══ INPUT

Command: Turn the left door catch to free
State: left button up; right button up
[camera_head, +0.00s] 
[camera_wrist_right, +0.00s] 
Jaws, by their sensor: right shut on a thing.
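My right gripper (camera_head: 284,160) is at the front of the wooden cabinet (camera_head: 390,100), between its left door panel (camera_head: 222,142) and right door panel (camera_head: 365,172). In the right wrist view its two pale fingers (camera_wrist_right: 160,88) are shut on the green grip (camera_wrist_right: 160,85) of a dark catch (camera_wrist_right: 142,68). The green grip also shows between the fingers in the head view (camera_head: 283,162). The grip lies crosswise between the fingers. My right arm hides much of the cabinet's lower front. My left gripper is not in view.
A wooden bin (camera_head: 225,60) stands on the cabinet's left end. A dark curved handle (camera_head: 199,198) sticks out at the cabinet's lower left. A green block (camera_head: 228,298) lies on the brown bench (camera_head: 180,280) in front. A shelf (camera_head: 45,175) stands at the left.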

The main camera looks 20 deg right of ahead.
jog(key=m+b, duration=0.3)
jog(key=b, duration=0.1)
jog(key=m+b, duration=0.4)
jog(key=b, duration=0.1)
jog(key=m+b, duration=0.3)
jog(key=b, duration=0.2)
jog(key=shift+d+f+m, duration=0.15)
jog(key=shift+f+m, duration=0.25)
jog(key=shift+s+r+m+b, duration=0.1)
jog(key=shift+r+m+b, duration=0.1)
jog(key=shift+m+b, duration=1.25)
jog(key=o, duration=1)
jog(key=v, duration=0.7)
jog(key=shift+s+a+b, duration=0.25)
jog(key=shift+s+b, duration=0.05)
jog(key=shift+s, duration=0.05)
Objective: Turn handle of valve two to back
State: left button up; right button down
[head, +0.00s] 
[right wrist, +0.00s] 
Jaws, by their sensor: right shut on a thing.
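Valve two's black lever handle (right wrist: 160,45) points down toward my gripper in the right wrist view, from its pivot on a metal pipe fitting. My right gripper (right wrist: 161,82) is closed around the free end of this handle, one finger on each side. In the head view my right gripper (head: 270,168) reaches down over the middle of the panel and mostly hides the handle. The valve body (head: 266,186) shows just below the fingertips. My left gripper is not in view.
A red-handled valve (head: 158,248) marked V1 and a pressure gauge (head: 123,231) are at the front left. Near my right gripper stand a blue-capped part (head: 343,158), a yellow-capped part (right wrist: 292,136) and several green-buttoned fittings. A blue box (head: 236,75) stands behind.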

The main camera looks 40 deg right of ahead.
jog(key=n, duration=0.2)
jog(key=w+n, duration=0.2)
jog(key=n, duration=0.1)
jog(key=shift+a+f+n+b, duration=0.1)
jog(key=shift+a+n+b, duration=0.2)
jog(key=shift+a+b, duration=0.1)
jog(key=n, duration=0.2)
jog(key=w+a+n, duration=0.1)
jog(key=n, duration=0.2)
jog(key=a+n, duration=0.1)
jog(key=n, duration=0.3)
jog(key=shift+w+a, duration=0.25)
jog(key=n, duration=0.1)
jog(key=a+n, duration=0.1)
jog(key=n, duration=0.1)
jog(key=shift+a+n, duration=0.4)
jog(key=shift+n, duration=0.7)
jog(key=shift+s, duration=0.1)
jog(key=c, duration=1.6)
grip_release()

════

◆ **WHAT IS REQUIRED**
List every line above containing the word "Turn".

◆ **EXERCISE RESULT**
Command: Turn the left door catch to free
Objective: Turn handle of valve two to back

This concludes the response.